BEGIN

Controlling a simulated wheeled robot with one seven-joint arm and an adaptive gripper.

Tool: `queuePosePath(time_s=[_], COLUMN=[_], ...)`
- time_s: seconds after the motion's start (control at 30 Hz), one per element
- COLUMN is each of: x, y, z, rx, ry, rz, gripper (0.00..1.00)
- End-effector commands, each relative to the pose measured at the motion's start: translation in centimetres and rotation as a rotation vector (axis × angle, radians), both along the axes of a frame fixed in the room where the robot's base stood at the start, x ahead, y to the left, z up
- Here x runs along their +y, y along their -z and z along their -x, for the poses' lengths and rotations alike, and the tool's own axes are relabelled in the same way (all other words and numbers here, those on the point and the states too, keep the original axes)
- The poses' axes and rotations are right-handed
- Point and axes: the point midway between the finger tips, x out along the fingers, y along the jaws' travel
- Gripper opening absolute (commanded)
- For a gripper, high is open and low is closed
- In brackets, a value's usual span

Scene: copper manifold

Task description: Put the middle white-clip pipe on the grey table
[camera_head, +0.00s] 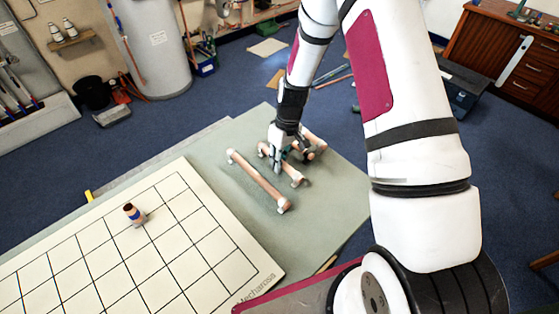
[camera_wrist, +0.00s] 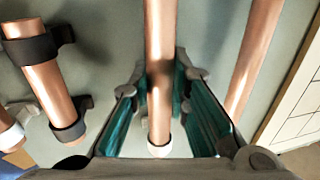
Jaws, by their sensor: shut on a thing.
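The middle white-clip pipe (camera_wrist: 160,75) is copper and runs between my gripper's fingers in the wrist view, with a white clip at its near end. In the head view this pipe (camera_head: 292,176) is partly hidden by my gripper (camera_head: 280,160). My gripper (camera_wrist: 162,108) is shut on the pipe, with a teal finger pad on each side. I cannot tell whether the pipe touches the grey table (camera_head: 325,205) or is slightly above it.
A longer white-clip pipe (camera_head: 258,182) lies left of the held one in the head view. A pipe with black clips (camera_wrist: 42,80) is close on the other side. A gridded cream board (camera_head: 190,240) covers the near left, with a small copper fitting (camera_head: 133,213) on it.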

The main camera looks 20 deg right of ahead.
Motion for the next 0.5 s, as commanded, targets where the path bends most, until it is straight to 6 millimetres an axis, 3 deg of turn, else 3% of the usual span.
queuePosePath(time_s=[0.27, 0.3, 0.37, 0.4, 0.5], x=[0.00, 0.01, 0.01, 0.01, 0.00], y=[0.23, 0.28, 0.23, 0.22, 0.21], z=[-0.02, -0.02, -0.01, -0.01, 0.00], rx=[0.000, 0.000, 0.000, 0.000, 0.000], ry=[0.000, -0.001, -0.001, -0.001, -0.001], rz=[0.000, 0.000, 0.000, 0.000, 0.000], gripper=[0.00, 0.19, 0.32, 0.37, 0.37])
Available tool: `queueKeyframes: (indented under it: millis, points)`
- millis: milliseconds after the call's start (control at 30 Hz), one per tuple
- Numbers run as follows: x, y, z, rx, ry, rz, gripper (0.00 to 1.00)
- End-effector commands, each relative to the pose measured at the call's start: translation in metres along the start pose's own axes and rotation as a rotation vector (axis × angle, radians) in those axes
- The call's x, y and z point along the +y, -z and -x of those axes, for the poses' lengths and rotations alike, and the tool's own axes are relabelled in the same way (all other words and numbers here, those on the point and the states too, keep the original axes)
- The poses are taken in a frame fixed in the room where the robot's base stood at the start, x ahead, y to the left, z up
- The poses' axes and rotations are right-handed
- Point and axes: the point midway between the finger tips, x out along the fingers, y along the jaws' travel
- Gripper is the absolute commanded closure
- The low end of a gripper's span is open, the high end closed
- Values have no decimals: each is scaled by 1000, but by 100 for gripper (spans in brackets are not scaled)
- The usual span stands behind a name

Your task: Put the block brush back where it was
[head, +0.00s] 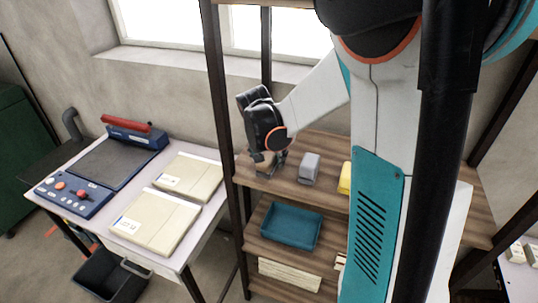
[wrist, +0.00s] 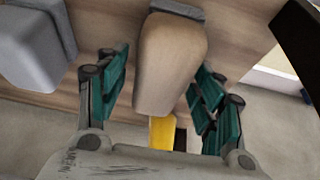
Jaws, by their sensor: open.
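The block brush (wrist: 172,60) has a tan wooden body with a grey part at its far end in the wrist view. It is at the wooden shelf (wrist: 95,103). My gripper (wrist: 162,88) is open, with one teal-padded finger on each side of the brush's wooden body. Gaps show between the fingers and the wood. In the head view my gripper (head: 270,163) is low over the left end of the shelf board, and the brush (head: 263,168) is mostly hidden by it.
A grey block (head: 310,168) stands right of the brush, with a yellow item (head: 345,178) farther right. A dark shelf post (head: 226,130) is close on the left. A teal tray (head: 291,226) sits one shelf lower. A table (head: 208,222) with panels stands left.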

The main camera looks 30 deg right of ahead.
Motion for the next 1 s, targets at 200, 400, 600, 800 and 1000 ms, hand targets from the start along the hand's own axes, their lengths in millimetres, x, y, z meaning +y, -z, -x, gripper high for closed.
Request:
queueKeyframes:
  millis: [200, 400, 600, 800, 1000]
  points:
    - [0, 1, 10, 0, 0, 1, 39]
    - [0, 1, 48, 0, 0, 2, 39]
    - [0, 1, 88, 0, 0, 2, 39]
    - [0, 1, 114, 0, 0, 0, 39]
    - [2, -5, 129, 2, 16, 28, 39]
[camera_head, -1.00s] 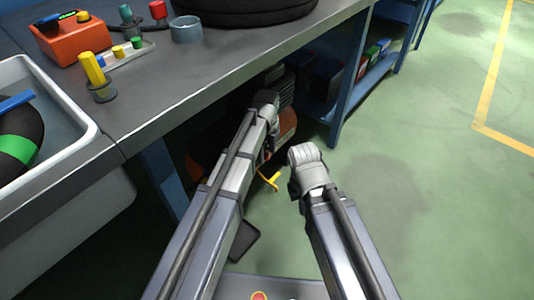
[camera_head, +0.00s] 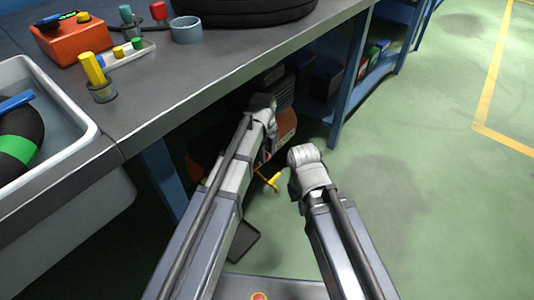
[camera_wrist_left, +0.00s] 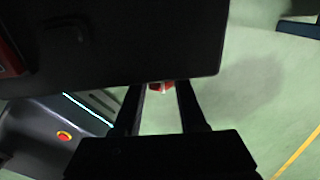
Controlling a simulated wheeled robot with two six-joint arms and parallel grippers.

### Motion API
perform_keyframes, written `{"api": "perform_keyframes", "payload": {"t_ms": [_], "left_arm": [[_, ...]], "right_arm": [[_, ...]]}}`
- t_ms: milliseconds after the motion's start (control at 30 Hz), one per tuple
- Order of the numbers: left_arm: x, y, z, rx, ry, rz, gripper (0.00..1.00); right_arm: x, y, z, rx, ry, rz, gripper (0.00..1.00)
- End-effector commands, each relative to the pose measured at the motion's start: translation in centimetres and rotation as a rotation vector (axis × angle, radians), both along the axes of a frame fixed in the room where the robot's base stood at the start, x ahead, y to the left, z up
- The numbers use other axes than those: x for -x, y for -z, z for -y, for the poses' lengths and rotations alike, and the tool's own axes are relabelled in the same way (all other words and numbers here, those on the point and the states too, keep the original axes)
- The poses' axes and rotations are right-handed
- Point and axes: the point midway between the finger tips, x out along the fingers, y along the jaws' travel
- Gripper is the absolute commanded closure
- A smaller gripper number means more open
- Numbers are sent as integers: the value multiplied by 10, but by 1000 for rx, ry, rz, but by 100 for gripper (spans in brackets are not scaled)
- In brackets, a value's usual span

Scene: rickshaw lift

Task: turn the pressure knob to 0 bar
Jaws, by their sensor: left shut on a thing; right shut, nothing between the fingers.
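My left gripper (camera_wrist_left: 160,95) is shut on a small red part, taken as the pressure knob (camera_wrist_left: 162,87); only a sliver shows between the fingertips, with a light patch on it. No scale or pointer is readable. In the head view my left arm reaches under the workbench to the orange compressor (camera_head: 287,122), whose near side is mostly hidden by the arm. My right gripper (camera_head: 293,188) is shut and empty, mostly hidden behind its own wrist, to the right of the left one and apart from the compressor.
The workbench (camera_head: 240,60) hangs over the compressor, with a blue leg (camera_head: 341,100) close to its right. A yellow piece (camera_head: 274,178) shows between my arms. A dark body (camera_wrist_left: 120,45) fills the upper left wrist view. Green floor (camera_head: 420,200) is clear at right.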

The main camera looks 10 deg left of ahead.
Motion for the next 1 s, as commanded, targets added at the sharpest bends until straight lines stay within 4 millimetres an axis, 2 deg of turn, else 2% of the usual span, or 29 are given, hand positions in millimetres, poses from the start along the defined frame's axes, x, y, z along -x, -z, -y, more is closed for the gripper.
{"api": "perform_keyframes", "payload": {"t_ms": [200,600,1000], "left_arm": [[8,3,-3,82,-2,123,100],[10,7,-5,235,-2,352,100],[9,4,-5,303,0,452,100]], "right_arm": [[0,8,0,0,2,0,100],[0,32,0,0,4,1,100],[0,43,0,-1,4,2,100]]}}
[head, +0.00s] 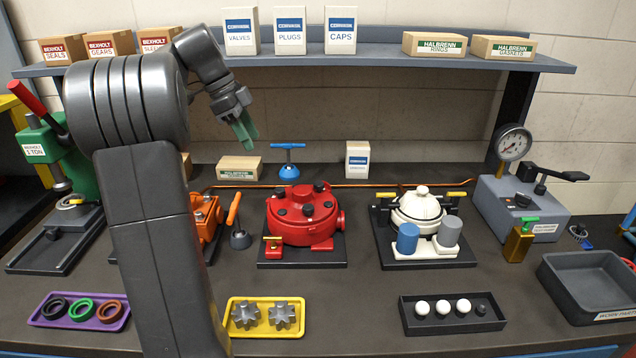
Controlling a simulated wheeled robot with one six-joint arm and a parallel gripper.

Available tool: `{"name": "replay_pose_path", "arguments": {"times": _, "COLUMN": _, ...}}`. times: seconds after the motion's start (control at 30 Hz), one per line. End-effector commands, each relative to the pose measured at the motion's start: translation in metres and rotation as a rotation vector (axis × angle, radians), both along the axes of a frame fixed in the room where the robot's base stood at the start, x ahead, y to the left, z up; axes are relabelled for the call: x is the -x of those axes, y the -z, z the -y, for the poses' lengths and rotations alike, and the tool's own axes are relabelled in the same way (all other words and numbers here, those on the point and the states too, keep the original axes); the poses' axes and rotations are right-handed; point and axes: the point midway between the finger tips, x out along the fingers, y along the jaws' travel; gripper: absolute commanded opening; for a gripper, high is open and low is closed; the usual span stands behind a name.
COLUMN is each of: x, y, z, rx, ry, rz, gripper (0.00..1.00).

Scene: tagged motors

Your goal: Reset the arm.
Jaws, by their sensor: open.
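My arm rises at the left of the head view, bent over at the top. My gripper (244,132) hangs from its end with green fingers pointing down and to the right. It is open and nothing shows between the fingers. It is in the air in front of the back wall, above a cardboard box (239,168) and to the upper left of the red round housing (301,229). My arm hides part of the orange device (205,222) and the bench behind it.
A shelf (380,62) with several boxes runs behind my gripper. The bench holds a green press (75,165), a white housing (420,212), a gauge unit (520,205) and a grey bin (565,300). Purple (45,318), yellow (262,333) and black (450,327) trays line the front.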

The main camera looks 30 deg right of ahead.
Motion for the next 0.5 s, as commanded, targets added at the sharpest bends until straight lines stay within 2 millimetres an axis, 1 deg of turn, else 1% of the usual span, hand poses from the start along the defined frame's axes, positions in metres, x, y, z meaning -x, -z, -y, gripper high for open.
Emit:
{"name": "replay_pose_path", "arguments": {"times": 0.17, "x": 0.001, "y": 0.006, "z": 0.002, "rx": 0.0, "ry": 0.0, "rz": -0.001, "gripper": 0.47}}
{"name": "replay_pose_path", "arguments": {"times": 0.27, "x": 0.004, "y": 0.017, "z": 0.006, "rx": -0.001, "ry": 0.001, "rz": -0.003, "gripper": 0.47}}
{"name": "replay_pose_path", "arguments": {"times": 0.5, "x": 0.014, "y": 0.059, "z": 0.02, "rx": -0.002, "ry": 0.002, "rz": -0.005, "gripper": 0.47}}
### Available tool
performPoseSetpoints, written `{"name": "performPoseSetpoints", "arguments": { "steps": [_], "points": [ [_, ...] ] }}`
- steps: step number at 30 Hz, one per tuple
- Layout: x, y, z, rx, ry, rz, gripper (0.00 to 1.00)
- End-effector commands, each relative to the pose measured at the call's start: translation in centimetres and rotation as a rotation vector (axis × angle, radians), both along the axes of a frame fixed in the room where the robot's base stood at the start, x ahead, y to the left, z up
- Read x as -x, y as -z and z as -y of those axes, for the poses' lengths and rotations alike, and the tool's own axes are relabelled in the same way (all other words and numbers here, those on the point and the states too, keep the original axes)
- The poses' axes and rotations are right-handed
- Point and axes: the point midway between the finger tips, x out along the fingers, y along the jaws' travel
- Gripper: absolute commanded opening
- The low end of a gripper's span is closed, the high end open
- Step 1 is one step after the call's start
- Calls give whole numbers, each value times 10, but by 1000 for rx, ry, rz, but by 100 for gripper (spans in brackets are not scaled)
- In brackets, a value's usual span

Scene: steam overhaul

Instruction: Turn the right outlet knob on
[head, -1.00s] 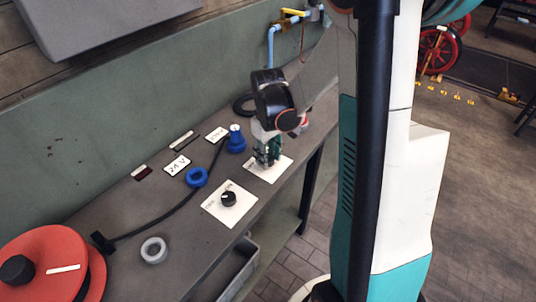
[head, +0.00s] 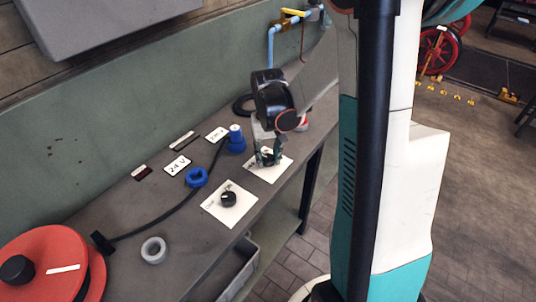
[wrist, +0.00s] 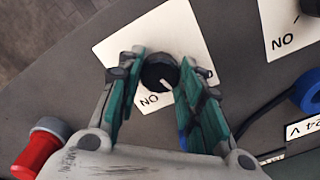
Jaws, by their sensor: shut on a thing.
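The right outlet knob (wrist: 158,72) is round and black, on a white plate (wrist: 135,38). In the wrist view its white pointer mark slants down and right, between the ON label below and a label partly hidden by the right finger. In the head view the plate (head: 281,168) shows at the bench's front edge, under my gripper (head: 267,161). In the wrist view my gripper (wrist: 160,85) has its teal fingers on either side of the knob, shut on it. The left outlet knob (head: 228,199) stands apart on its own white plate (head: 230,214).
A blue ring (head: 196,177), a blue fitting (head: 236,140) and a black cable (head: 165,223) lie behind the plates on the bench. A grey ring (head: 154,250) and a red reel (head: 45,255) are at the left. A red-and-grey part (wrist: 40,150) stands near my gripper.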

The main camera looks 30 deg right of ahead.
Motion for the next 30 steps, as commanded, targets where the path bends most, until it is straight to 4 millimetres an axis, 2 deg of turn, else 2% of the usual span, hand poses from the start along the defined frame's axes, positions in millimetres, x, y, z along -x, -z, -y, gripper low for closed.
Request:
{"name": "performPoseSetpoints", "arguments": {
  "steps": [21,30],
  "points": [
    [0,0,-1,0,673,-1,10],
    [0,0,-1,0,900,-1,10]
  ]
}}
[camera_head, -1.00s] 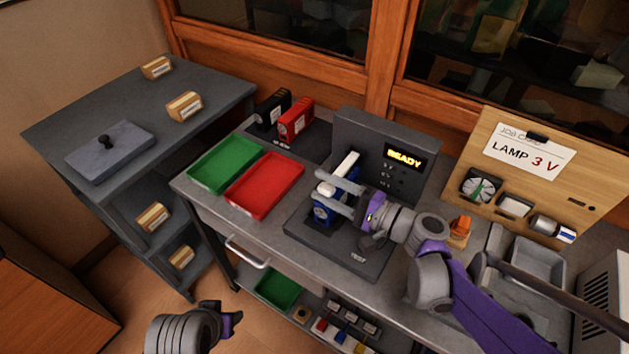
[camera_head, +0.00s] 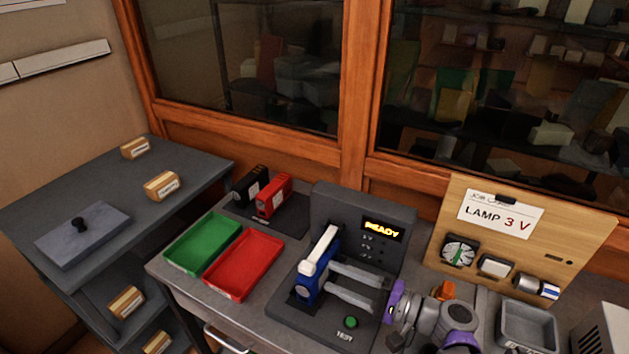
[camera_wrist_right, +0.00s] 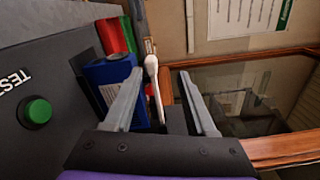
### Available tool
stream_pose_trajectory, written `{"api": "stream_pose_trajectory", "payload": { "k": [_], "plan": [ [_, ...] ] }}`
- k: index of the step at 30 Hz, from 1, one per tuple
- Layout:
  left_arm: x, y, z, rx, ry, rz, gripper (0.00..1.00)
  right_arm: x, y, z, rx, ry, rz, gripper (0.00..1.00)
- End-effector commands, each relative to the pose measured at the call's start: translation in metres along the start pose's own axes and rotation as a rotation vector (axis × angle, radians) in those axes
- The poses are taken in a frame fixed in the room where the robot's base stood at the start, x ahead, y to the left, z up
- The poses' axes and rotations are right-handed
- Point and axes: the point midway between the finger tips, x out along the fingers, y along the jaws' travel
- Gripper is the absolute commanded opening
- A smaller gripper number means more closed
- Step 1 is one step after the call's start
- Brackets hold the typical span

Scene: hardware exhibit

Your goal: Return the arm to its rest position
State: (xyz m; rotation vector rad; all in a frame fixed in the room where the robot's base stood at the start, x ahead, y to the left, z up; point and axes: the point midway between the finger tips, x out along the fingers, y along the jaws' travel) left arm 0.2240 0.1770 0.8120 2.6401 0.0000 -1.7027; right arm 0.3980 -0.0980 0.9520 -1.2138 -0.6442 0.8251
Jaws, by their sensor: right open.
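My right gripper (camera_head: 330,276) reaches in from the lower right over the dark tester (camera_head: 335,332). Its two pale fingers are apart and point left toward a blue block (camera_head: 305,287) under a white lever (camera_head: 319,252). Nothing is seen held between the fingers. In the right wrist view my right gripper (camera_wrist_right: 160,72) is open, with the blue block (camera_wrist_right: 108,75) by its left finger and the white lever (camera_wrist_right: 152,68) showing in the gap. I cannot tell whether the fingers touch either one. My left gripper is out of view.
The tester's screen (camera_head: 383,231) reads READY; a green button (camera_head: 351,322) is on its base. Green (camera_head: 203,244) and red (camera_head: 244,264) trays lie left of it. A wooden board (camera_head: 575,222) with a LAMP 3 V card stands right. A grey bin (camera_head: 528,329) is below it.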

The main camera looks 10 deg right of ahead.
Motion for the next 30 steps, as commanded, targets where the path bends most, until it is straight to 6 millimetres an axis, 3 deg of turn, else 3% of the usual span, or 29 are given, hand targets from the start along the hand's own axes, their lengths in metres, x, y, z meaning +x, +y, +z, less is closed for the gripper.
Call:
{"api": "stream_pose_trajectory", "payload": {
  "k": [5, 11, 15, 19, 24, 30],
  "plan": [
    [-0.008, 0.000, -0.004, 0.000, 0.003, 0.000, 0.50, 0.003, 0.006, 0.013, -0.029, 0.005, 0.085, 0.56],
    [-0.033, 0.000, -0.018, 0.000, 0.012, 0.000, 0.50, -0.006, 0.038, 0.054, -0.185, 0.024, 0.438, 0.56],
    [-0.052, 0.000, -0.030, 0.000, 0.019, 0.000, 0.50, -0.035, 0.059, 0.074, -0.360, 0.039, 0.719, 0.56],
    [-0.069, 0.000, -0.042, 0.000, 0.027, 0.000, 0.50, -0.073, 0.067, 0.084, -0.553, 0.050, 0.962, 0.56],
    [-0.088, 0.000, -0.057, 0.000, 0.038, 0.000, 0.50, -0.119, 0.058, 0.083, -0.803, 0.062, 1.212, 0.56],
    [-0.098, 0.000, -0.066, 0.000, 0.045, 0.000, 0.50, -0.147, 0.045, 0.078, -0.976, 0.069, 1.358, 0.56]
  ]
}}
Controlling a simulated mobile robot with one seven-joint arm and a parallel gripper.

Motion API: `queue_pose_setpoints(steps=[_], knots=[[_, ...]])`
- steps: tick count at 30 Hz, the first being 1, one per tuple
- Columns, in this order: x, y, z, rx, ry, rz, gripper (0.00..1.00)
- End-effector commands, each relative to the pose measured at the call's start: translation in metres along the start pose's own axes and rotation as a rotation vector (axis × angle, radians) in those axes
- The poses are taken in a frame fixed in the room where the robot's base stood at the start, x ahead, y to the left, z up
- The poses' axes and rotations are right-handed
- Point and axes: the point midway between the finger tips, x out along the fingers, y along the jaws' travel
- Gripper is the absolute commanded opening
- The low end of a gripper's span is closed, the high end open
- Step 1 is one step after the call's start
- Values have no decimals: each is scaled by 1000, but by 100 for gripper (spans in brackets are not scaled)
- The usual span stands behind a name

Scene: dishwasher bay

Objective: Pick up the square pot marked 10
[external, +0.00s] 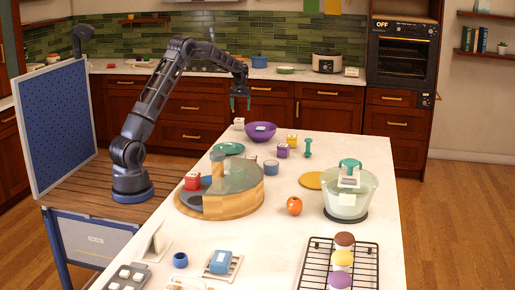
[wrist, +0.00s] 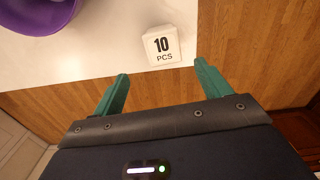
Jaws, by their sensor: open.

END

* _GIVEN TASK_
Point out every line holding the string "wheeled" and copy it.

* _CORRECT RESPONSE_
Controlling a simulated wheeled robot with one seven-joint arm and an adaptive gripper.
Controlling a simulated wheeled robot with two six-joint arms and parallel grippers.
Controlling a simulated wheeled robot with one six-joint arm and a parallel gripper.

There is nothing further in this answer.